Mirador 2 pushes the boundaries of skateboard filmmaking

Sep 142021

As the FPV drone catches up with the four figures bombing a hill, the clouds thin, we are dropped into the Mediterranean blue, and it’s time for the Mirador crew to bring us their new perspective on skateboarding. Back in 2020 they pushed the medium of skate filming to the next level with an FPV drone passing through Gabriel Fortunado’s legs as he nose-mannied off a large drop many wouldn’t mess with. It’s been difficult to imagine how they might build on this sort of trickery in their next offering. 

For Mirador 2 the focus is pushing the medium further, and it is certainly not clear how far there is yet to go. On perilous rails where no filmer could possibly stand, the drone simply glides by, taking it all in. The swoops and twirls of the FPV drone prove that the skater’s prowess requires a talented filmer to match. In how many hill bomb clips is the VX1000 filmer, following at speed with a camera in hand, the unsung hero. The pilot is brought to the fore in Mirador 2.  

If VX1000 diehards feel unsure about all of this, perhaps full loops mid-air will help to convince them? Marek Zaprazny’s lines prove that as with the VX1000 camera, you can get close to ledge tech with the FPV. The real benefit being that you can then swoop back out and reflect on the spot from a greater distance. Just think of all those times watching skate videos and wondering how the spot looked in real life. Never again. The FPV drone gives us a perspective of spots like never before. 

Lines are filmed in innovative new ways too. The ollie down one set, then fs shuv the next is shown from the front so that the spot is revealed gradually. As Marek passes over a bar, the viewer travels below. A backside flip that might look one way in a photograph takes on a whole new dimension with this new technology.  

Taking cues from nature documentaries, the drone chases down its subject, whether that’s during a fun-looking hill bomb or through a kicker gap with the skater. Here it’s not only the tricks that are exciting. The camera captures church facades and architecture from striking new angles.
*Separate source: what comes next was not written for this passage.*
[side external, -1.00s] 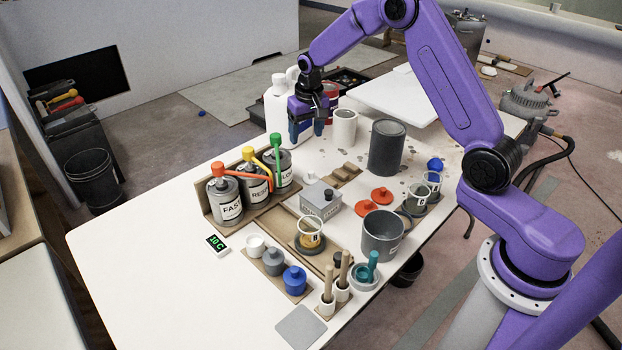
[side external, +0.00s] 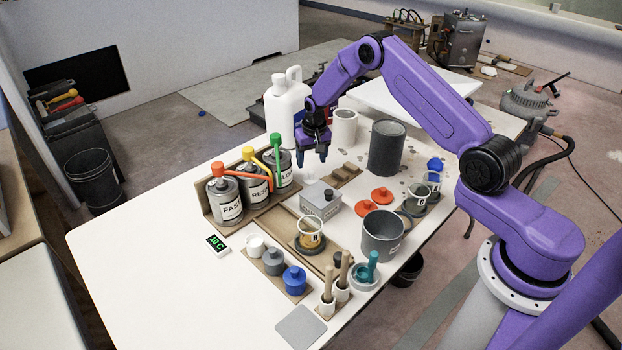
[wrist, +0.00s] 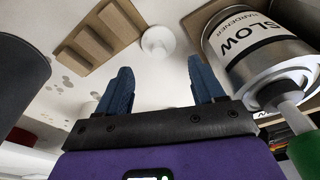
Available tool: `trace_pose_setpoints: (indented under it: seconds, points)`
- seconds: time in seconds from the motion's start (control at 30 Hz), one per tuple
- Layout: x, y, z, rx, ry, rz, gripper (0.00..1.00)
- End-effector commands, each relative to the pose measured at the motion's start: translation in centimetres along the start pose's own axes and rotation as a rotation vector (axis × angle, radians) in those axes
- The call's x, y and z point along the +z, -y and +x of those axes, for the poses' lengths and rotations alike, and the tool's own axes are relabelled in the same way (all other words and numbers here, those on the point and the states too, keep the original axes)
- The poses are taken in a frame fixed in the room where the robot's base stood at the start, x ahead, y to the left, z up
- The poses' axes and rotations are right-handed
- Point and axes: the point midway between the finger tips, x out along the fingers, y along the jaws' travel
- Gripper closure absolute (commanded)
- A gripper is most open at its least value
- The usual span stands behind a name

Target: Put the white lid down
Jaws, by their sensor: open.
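A pale round disc with a small raised centre, apparently the white lid (wrist: 157,41), lies on the white table in the wrist view. It is ahead of my fingertips, between the stepped wooden block and the SLOW can. My gripper (side external: 312,158) is above the table beside the green-spouted can. In the wrist view my gripper (wrist: 160,72) has its two blue fingers wide apart with nothing between them.
The SLOW hardener can (wrist: 262,52) is close on the right in the wrist view. The stepped wooden block (wrist: 98,36) is at left. A white jug (side external: 280,112), a white pot (side external: 344,128) and a dark grey can (side external: 386,148) stand around my gripper. The table's front left is clear.

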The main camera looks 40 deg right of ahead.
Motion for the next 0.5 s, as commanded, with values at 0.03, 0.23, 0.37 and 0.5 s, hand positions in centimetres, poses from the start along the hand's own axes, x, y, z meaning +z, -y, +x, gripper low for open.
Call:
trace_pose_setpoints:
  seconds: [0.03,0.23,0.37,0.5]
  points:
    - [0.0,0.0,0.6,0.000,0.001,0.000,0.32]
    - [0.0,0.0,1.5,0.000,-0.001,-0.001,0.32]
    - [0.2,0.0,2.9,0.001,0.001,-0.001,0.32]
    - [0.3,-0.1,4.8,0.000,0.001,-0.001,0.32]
There’s something potentially eerie about the raw footage, without the familiar sound of wheels rattling on cobbles, and hopefully some of it will be released on social media. With music, the edit leaves us hyped to go out and experiment with how we film tricks. No doubt there’s a long way to go with exploring what can be done with the FPV drone. These guys are definitely at the forefront, pushing the boundaries.